Eine geschichtliche Parallele, die viele Beobachter seit Jahren zwischen dem alten Rom und den USA sehen wollen, ist die, dass beide von einer "Republik" zu einem "Imperium" übergegangen seien. Das ist, in dieser Verkürzung, irreführend, weil ein Imperium keine Regierungsform ist, sondern auf die geographische Ausdehnung eines nationalen Machtanspruchs abstellt.

Kein "Imperium"

Als 31 vor Christus die Stunde der römischen Republik schlug, folgte kein "Imperium", sondern die Kaiserzeit. Oder, anders betrachtet: Schon die Republik hatte "imperialen" Charakter, spätestens seitdem sich die Römer nach dem Ersten Punischen Krieg 241 v. Chr. Sizilien als Provinz einverleibt hatten. Richtig ist aber, dass die geografische Ausdehnung eines Reichs auch Konsequenzen auf dessen innere Regierungsbeschaffenheit hat. Durch die Zunahme der Verwaltungsanforderungen, die jede solche Ausweitung mit sich bringt, wird die Exekutive generell gestärkt, und natürlich steigen auch die entsprechenden Budgetkosten gewaltig.

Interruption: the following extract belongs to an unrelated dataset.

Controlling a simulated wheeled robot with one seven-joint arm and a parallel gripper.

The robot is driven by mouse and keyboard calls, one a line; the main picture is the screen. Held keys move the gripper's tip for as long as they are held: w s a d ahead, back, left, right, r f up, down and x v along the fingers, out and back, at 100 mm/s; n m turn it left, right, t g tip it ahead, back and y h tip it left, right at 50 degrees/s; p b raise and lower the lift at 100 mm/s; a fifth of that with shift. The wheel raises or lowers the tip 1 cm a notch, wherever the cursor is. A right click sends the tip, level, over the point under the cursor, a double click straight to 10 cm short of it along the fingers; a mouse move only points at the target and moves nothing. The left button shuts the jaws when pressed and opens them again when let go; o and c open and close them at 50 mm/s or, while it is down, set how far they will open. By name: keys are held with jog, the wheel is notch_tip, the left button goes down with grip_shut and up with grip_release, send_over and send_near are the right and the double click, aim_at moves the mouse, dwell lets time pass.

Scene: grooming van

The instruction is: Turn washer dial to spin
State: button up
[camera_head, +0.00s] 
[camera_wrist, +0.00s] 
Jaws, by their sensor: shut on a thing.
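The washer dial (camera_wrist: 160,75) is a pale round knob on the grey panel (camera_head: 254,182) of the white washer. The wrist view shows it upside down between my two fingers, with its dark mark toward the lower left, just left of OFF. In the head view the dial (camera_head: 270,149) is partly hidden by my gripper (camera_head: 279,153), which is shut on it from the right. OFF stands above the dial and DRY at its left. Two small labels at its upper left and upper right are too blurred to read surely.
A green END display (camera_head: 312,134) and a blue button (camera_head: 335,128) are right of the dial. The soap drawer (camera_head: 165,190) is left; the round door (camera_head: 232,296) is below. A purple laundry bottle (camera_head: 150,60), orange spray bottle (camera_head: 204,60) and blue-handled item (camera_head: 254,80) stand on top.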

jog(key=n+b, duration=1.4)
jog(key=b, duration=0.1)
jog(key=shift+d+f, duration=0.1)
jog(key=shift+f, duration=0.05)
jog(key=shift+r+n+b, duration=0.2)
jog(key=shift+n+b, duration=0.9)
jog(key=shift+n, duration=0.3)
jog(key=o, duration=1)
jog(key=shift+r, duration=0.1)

Beides trifft für das Amerika unter George W. Bush zu: Der Bedeutungsverlust der Gerichte und des Kongresses ist ebenso Gegenstand anhaltender Kritik gewesen wie das exorbitante Budgetdefizit, das in erster Linie auf die Kosten für den Irakkrieg zurückzuführen ist. Wenn man die Parallelen noch weitertreiben will ,kann man in den periodischen Bagdad-Besuchen von Bush, Vizepräsident Dick Cheney und Pentagonchef Robert Gates ein spätes Echo auf die Amtsführung des "Reisekaisers" Hadrian erkennen, der zu einer Zeit, als das römische Reich seine größte Ausdehnung knapp überschritten hatte, vor allem an dessen Peripherie regieren musste, um dort nach dem Rechten zu sehen.

Historische Parallele

Für viele Amerikaner scheint die - angebliche oder tatsächliche - historische Parallele zwischen den USA und dem alten Rom eine große Anziehungskraft zu haben, und die These vom "imperialen Amerika" erfreut sich seit 9/11 anhaltender Beliebtheit in vielen Buchpublikationen, Blogs und Websites, die nicht immer nur "liberaler" Prägung sein müssen.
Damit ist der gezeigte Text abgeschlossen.